Muitos estudos psicológicos concluem que a poesia pode ter maiores benefícios para o bem-estar do ser humano do que os livros de autoajuda. Concorda?
Esses estudos deixam-me arrepiada. É uma visão muito utilitarista da poesia, que sinceramente não me interessa. Talvez possamos dizer, invertendo um pouco os termos, que cada poeta escreve o seu próprio livro de autoajuda. Mas sabendo de antemão que no final não salvará ninguém, nem sequer a si próprio.

Em que momento da sua vida surgiu o encanto pela leitura e pela escrita de poesia?
O amor pela leitura e pela escrita nasceu antes de saber ler ou escrever. Os livros de histórias interessaram-me sempre e eu gostava de os receber, gostava que os adultos mos lessem. Outras vezes imaginava, inventava a partir das ilustrações, como qualquer criança. Também era uma grande criadora de dramas e tragédias para as minhas bonecas. A escrita ia aparecendo assim: frases ou cantilenas que se inscreviam nos meus pensamentos. Neste aspeto, o contacto com a natureza, nos verões com os meus avós, foi muito importante para tornar os meus sentidos disponíveis.

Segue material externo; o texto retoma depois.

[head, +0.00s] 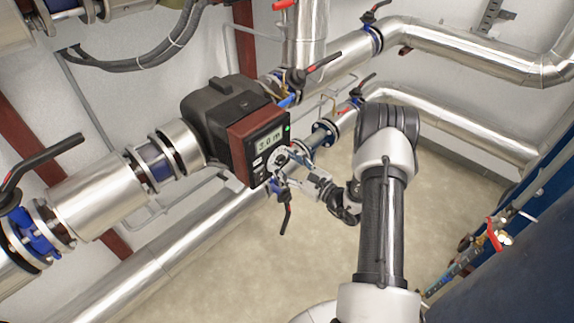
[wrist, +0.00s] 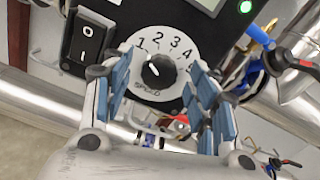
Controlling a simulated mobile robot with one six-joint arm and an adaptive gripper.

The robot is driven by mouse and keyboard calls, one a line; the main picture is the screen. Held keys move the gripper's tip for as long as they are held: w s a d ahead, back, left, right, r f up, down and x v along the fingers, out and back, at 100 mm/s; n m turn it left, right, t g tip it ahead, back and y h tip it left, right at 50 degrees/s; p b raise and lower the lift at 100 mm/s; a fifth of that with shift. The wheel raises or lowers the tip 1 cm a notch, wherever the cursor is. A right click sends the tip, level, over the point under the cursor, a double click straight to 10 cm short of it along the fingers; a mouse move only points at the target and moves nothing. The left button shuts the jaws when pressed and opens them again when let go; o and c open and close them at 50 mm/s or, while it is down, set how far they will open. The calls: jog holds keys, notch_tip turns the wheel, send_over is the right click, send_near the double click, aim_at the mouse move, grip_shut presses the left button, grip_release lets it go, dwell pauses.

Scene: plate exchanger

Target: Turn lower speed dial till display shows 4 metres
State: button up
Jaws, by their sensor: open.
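The pump (head: 218,115) has a red-brown front panel (head: 240,138) with a lit display (head: 269,140). The display seems to read about "2.0 m" or "3.0 m"; its first digit is hard to make out. Below it is the white speed dial (head: 277,158) with printed numbers and a black centre knob. The dial face (wrist: 140,88) and knob (wrist: 159,71) show closely in the wrist view. My gripper (wrist: 158,80) is open, its blue-padded fingers on either side of the knob. I cannot tell whether the fingers touch it.
A black rocker switch (wrist: 86,42) sits left of the dial. A green light (wrist: 245,6) is at upper right. Silver pipes (head: 100,200) with black-handled valves (head: 50,158) run around the pump. The floor (head: 270,260) below is clear.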

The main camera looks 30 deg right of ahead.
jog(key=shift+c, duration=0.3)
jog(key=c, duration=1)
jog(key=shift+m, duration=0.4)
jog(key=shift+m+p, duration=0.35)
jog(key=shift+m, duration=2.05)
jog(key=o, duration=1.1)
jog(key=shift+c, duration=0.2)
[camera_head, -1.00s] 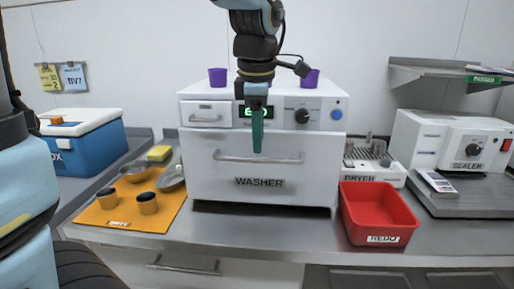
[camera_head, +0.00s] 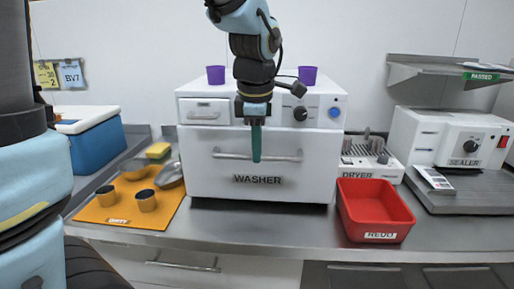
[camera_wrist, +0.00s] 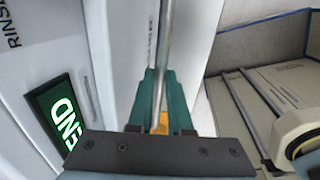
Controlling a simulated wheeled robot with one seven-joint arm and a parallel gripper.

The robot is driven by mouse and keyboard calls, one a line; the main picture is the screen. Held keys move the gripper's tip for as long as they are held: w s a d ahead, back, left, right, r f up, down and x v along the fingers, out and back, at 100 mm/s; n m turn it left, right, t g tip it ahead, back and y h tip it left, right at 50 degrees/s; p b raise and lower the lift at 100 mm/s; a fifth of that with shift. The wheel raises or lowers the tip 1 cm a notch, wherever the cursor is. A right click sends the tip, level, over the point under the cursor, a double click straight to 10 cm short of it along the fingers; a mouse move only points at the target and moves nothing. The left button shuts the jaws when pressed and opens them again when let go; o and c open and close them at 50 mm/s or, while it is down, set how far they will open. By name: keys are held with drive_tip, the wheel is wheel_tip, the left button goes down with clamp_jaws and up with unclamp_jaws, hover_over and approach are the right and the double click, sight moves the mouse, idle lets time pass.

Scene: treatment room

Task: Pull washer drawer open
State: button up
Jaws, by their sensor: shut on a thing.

Observar os adultos era uma coisa que adorava. É importante que uma criança aprenda a ver além do que é objetivamente visível e lhe seja dado espaço para partilhar as suas descobertas – por mais simples e comuns, devem ser recebidas como coisas raras. Assim uma criança vai aprendendo a colecionar os seus pequenos milagres e a pensar com poesia.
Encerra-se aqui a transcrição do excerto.